Extracted data entries:
************
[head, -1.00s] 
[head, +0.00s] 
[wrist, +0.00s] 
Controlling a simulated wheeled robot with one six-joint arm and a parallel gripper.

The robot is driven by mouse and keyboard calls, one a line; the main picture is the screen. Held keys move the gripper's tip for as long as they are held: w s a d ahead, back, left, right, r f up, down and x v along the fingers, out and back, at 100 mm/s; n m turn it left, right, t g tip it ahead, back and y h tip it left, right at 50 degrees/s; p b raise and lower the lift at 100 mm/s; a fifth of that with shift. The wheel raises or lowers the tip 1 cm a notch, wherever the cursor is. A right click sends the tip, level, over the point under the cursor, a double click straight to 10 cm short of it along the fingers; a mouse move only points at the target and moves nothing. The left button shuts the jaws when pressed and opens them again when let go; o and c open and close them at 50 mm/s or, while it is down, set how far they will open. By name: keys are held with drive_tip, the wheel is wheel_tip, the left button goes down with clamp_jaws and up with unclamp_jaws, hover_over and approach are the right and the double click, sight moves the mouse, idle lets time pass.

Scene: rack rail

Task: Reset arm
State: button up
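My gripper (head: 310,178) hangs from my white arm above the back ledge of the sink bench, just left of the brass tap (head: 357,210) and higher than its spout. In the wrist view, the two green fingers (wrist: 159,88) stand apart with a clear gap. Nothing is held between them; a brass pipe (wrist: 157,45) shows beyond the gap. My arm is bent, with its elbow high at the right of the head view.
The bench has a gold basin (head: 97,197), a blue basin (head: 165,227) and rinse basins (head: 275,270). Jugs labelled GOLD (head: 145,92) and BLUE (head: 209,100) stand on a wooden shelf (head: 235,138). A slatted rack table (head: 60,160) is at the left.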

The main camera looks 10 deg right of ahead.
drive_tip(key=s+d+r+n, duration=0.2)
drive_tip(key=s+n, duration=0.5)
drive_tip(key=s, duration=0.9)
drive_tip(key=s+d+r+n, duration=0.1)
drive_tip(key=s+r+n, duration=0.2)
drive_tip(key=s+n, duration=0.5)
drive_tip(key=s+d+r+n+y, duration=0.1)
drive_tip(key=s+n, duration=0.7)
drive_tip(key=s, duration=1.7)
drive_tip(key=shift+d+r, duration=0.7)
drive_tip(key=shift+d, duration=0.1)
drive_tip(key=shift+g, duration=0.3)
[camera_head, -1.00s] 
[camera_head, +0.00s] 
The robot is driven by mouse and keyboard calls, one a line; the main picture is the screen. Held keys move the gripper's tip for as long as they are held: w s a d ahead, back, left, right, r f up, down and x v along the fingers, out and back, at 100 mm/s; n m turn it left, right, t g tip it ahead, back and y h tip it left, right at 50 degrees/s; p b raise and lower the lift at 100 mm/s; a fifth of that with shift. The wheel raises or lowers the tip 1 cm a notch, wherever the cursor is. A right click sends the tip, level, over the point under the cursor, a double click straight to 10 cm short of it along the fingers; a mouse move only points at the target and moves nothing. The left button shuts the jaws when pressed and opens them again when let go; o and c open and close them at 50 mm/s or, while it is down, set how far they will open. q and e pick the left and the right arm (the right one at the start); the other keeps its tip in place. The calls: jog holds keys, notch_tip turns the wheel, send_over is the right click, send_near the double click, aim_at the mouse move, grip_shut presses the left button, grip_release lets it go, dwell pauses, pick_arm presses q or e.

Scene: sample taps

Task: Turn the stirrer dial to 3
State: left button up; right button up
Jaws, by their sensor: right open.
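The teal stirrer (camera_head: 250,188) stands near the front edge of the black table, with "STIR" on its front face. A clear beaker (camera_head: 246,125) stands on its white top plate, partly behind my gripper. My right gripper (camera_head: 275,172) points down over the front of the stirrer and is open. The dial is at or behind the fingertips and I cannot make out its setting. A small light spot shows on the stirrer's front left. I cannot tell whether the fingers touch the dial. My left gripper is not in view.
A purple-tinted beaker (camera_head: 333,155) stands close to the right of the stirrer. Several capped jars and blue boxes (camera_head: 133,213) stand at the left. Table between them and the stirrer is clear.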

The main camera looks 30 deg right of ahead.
************
# What needs to be done
Write out only the lines that run from the line containing "[camera_head, +0.00s]" through the line containing "State: left button up; right button up", both included, exactly as they appear above.

# Written reply
[camera_head, +0.00s] 
The robot is driven by mouse and keyboard calls, one a line; the main picture is the screen. Held keys move the gripper's tip for as long as they are held: w s a d ahead, back, left, right, r f up, down and x v along the fingers, out and back, at 100 mm/s; n m turn it left, right, t g tip it ahead, back and y h tip it left, right at 50 degrees/s; p b raise and lower the lift at 100 mm/s; a fifth of that with shift. The wheel raises or lowers the tip 1 cm a notch, wherever the cursor is. A right click sends the tip, level, over the point under the cursor, a double click straight to 10 cm short of it along the fingers; a mouse move only points at the target and moves nothing. The left button shuts the jaws when pressed and opens them again when let go; o and c open and close them at 50 mm/s or, while it is down, set how far they will open. q and e pick the left and the right arm (the right one at the start); the other keeps its tip in place. The calls: jog holds keys, notch_tip turns the wheel, send_over is the right click, send_near the double click, aim_at the mouse move, grip_shut presses the left button, grip_release lets it go, dwell pauses, pick_arm presses q or e.

Scene: sample taps

Task: Turn the stirrer dial to 3
State: left button up; right button up

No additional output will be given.